Physics Asked on January 22, 2021
I physics books and such, I understand why they show atoms as spheres because they have the electron cloud. But why are protons, neutrons, and electrons spheres? I guess people say that because of calculations in nuclear physics, they turn out to be a sphere, but why naturally. Also, are quarks and neutrinos also spheres it are they string-like things?
What about the colours in the pictures?
As the poet says
"Protons are Red,
Electrons are Blue,
Neutrons are Grey,
And so are You"
Colours and shapes are just artist's illustrations. Pictures don't mean anything. If they used a dot it would be too small to see it; if they used a cube it would be misleading so what else can you use?
Elementary particles don't have shapes or colours. They just have scattering cross sections.
Answered by mike stone on January 22, 2021
By machine-gunning protons with electron bullets, you can look at the angles at which the electrons bounce off them and determine something called a structure function for the proton. If there are no preferred directions for the electrons to bounce off in, then you are justified in modelling a proton as an object with a finite diameter, which is radially symmetric- in other words, sphere-like. This is why protons and neutrons are commonly represented as little three-dimensional spheres.

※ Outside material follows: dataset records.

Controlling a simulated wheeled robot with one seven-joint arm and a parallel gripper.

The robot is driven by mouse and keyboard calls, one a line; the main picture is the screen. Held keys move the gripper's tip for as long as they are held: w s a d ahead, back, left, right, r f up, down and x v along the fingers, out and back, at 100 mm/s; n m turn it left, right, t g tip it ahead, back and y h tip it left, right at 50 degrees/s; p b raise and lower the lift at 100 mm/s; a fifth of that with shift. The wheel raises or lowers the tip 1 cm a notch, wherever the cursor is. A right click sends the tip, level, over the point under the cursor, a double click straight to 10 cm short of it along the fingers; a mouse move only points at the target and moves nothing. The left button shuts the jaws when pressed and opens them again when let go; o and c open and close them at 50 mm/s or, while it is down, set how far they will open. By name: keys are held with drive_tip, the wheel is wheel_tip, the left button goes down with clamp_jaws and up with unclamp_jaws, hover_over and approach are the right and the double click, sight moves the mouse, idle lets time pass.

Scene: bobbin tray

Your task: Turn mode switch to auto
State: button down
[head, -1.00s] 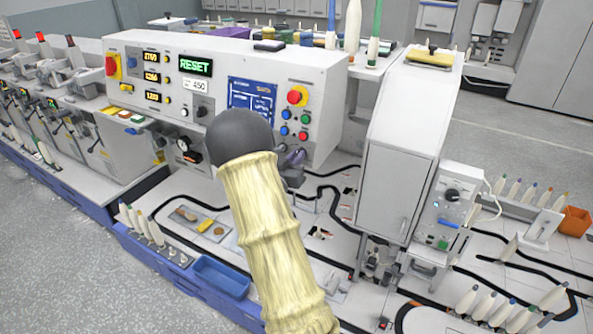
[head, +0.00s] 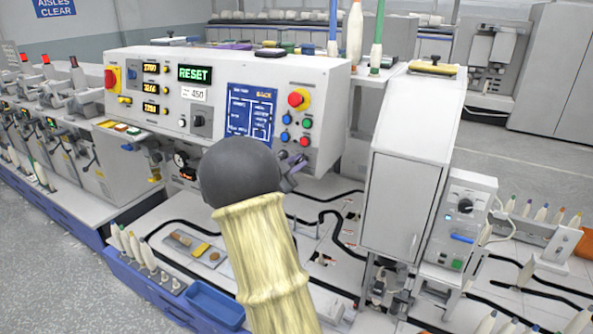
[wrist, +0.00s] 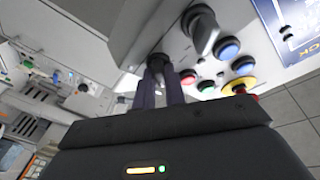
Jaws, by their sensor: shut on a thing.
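The grey control panel (head: 215,80) fills the middle of the head view. My gripper (head: 298,164) is at its lower right, below the red and blue buttons, partly hidden behind my arm. In the wrist view, my gripper's two dark fingers (wrist: 160,82) are closed together on a small dark switch handle (wrist: 157,62) on the panel face. I take it for the mode switch; its label and pointing direction are hidden. A second, larger grey selector knob (wrist: 203,32) stands beside it, apart from the fingers.
A red button (wrist: 187,77), blue button (wrist: 228,48) and yellow-based stop button (wrist: 240,88) sit close to the fingers. A white cabinet (head: 405,185) stands right of the panel. A box with a black knob (head: 465,206) is further right. A blue bin (head: 215,305) lies below.

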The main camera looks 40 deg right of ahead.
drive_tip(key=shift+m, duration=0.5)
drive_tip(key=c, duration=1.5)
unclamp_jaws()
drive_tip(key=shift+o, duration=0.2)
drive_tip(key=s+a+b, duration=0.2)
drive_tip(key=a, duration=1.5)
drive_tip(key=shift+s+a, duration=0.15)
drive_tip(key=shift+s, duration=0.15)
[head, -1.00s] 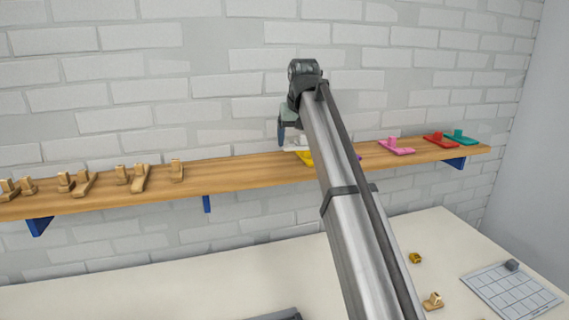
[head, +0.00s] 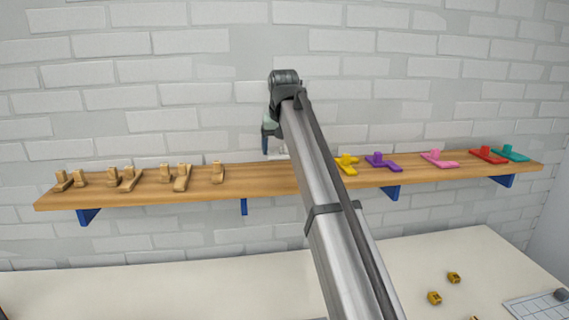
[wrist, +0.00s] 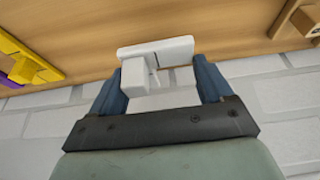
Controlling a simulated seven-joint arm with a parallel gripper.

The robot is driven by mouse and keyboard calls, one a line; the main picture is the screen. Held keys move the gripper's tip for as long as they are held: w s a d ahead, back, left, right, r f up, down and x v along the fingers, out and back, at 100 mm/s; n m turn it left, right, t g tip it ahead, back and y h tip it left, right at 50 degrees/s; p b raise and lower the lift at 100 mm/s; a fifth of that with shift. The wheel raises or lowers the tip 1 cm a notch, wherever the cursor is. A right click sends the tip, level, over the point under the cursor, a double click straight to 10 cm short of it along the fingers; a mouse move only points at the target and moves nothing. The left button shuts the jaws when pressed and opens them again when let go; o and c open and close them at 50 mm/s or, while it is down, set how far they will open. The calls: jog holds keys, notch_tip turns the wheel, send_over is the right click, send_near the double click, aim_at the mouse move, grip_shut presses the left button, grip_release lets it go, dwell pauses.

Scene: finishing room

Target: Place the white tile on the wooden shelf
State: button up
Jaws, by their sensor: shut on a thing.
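The white tile (wrist: 158,62) is an angular piece with a flat bar and a raised block, held between the two blue fingers of my gripper (wrist: 157,80). In the head view a sliver of the white tile (head: 279,151) shows beside my gripper (head: 267,143), mostly hidden by my arm. The wooden shelf (head: 250,181) runs along the brick wall, and its surface (wrist: 200,17) fills the top of the wrist view. The tile is at the shelf's edge in the wrist view; I cannot tell whether it touches the wood.
On the shelf, several wooden pieces (head: 128,177) stand left. Yellow (head: 346,162), purple (head: 380,161), pink (head: 438,158), red (head: 488,155) and teal (head: 510,153) pieces stand right. Bare shelf lies between the groups. Small dark-yellow pieces (head: 434,298) lie on the pale table (head: 200,290) below.

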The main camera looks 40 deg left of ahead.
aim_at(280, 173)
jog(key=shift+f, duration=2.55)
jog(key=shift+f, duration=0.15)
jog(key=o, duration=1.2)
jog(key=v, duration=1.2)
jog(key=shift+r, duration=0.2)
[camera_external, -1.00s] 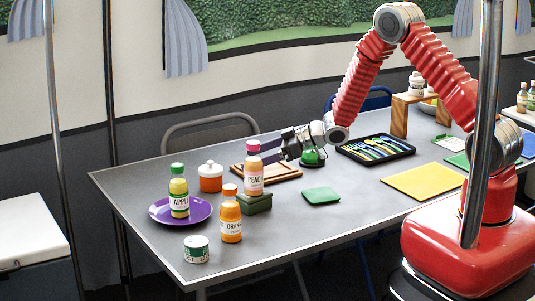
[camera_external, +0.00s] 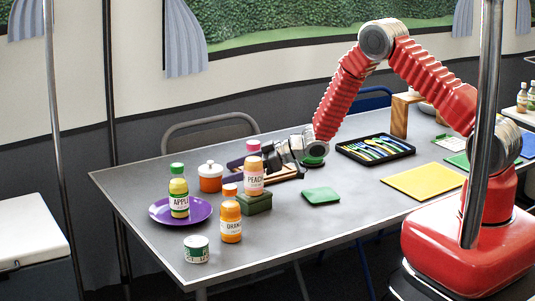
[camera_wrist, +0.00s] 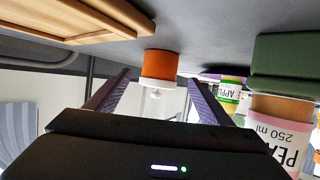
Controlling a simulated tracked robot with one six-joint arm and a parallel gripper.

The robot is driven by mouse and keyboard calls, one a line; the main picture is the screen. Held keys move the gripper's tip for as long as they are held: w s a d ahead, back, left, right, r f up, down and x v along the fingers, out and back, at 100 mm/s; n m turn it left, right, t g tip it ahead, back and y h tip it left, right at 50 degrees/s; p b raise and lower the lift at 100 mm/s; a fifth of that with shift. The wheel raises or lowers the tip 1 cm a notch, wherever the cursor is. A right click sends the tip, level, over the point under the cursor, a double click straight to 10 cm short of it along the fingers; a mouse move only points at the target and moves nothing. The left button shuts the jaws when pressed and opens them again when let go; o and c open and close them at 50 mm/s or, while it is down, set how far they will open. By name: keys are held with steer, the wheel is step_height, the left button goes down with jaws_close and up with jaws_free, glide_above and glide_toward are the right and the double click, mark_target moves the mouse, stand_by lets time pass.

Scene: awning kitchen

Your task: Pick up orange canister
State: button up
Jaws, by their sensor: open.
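In the wrist view the canister (camera_wrist: 161,66) appears upside down, straight ahead between my fingers. My gripper (camera_external: 242,160) is open and empty, low over the table to the right of the canister and partly hidden behind the peach bottle. In the wrist view the two dark fingers of my gripper (camera_wrist: 158,85) flank the canister in the picture, but the canister looks farther away, beyond the fingertips.
The peach bottle (camera_external: 253,176) stands on a green box (camera_external: 255,203) close to my gripper. A wooden tray (camera_wrist: 75,25) lies on the other side. The apple bottle (camera_external: 179,197) is on the purple plate (camera_external: 160,211). An orange bottle (camera_external: 231,220) and a can (camera_external: 196,249) stand nearer the front.

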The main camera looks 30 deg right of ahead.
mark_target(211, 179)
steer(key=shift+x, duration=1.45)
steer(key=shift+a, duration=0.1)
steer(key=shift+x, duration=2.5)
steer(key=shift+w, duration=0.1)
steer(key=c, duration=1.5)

But if your bullets (electrons) carry enough punch, then they can penetrate those little spheres (protons or neutrons) and reveal whether or not there are smaller things (quarks) running around inside them. You then get a structure function that no longer represents a featureless sphere because the bullets are now blasting their way inside and bouncing off the internal parts of the sphere which are not uniformly distributed inside it.
So for low-energy electron bullets, a proton is a tiny sphere but for high-energy electrons it is a complicated thing with internal constituents.
When you shoot electron bullets at other electron bullets, to the limits of the precision of the experiment the electrons reveal no internal structure and behave as if they were not tiny spheres with finite (but tiny) diameters but instead infinitesimal points of essentially zero size. Likewise for neutrinos.